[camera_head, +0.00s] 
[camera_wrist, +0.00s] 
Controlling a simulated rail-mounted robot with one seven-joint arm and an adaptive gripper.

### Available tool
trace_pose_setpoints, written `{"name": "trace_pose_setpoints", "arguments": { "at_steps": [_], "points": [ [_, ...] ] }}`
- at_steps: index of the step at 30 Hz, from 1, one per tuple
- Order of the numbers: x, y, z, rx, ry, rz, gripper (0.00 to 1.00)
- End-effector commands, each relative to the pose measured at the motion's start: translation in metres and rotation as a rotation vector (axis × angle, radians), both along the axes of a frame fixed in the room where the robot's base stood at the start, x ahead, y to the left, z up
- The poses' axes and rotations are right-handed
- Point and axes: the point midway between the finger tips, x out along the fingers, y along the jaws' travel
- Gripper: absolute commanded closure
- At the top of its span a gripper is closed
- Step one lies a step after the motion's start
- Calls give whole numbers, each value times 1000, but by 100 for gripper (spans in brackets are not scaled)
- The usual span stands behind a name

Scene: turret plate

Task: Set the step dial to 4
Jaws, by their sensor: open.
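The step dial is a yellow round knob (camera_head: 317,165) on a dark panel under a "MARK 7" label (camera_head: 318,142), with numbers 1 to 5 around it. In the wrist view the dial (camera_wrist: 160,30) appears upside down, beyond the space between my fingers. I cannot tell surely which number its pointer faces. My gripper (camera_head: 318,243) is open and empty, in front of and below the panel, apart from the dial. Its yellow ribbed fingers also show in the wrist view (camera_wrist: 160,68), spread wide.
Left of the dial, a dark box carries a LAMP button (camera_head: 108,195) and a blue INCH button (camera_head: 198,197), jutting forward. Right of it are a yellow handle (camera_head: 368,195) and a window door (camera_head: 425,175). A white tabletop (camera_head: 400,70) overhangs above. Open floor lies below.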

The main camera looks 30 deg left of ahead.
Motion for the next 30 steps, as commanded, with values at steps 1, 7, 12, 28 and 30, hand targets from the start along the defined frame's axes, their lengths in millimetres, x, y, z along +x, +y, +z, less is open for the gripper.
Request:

============================================================

The request => Write the entire listing out again, word for word.

Task solution =>
[camera_head, +0.00s] 
[camera_wrist, +0.00s] 
Controlling a simulated rail-mounted robot with one seven-joint arm and an adaptive gripper.

### Available tool
trace_pose_setpoints, written `{"name": "trace_pose_setpoints", "arguments": { "at_steps": [_], "points": [ [_, ...] ] }}`
- at_steps: index of the step at 30 Hz, from 1, one per tuple
- Order of the numbers: x, y, z, rx, ry, rz, gripper (0.00 to 1.00)
- End-effector commands, each relative to the pose measured at the motion's start: translation in metres and rotation as a rotation vector (axis × angle, radians), both along the axes of a frame fixed in the room where the robot's base stood at the start, x ahead, y to the left, z up
- The poses' axes and rotations are right-handed
- Point and axes: the point midway between the finger tips, x out along the fingers, y along the jaws' travel
- Gripper: absolute commanded closure
- At the top of its span a gripper is closed
- Step one lies a step after the motion's start
- Calls give whole numbers, each value times 1000, but by 100 for gripper (spans in brackets are not scaled)
- The usual span stands behind a name

Scene: turret plate

Task: Set the step dial to 4
Jaws, by their sensor: open.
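The step dial is a yellow round knob (camera_head: 317,165) on a dark panel under a "MARK 7" label (camera_head: 318,142), with numbers 1 to 5 around it. In the wrist view the dial (camera_wrist: 160,30) appears upside down, beyond the space between my fingers. I cannot tell surely which number its pointer faces. My gripper (camera_head: 318,243) is open and empty, in front of and below the panel, apart from the dial. Its yellow ribbed fingers also show in the wrist view (camera_wrist: 160,68), spread wide.
Left of the dial, a dark box carries a LAMP button (camera_head: 108,195) and a blue INCH button (camera_head: 198,197), jutting forward. Right of it are a yellow handle (camera_head: 368,195) and a window door (camera_head: 425,175). A white tabletop (camera_head: 400,70) overhangs above. Open floor lies below.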

The main camera looks 30 deg left of ahead.
Motion for the next 30 steps, as commanded, with values at steps 1, 7, 12, 28 and 30, hand targets from the start along the defined frame's axes, their lengths in millimetres, x, y, z along +x, +y, +z, less is open for the gripper.
Request:

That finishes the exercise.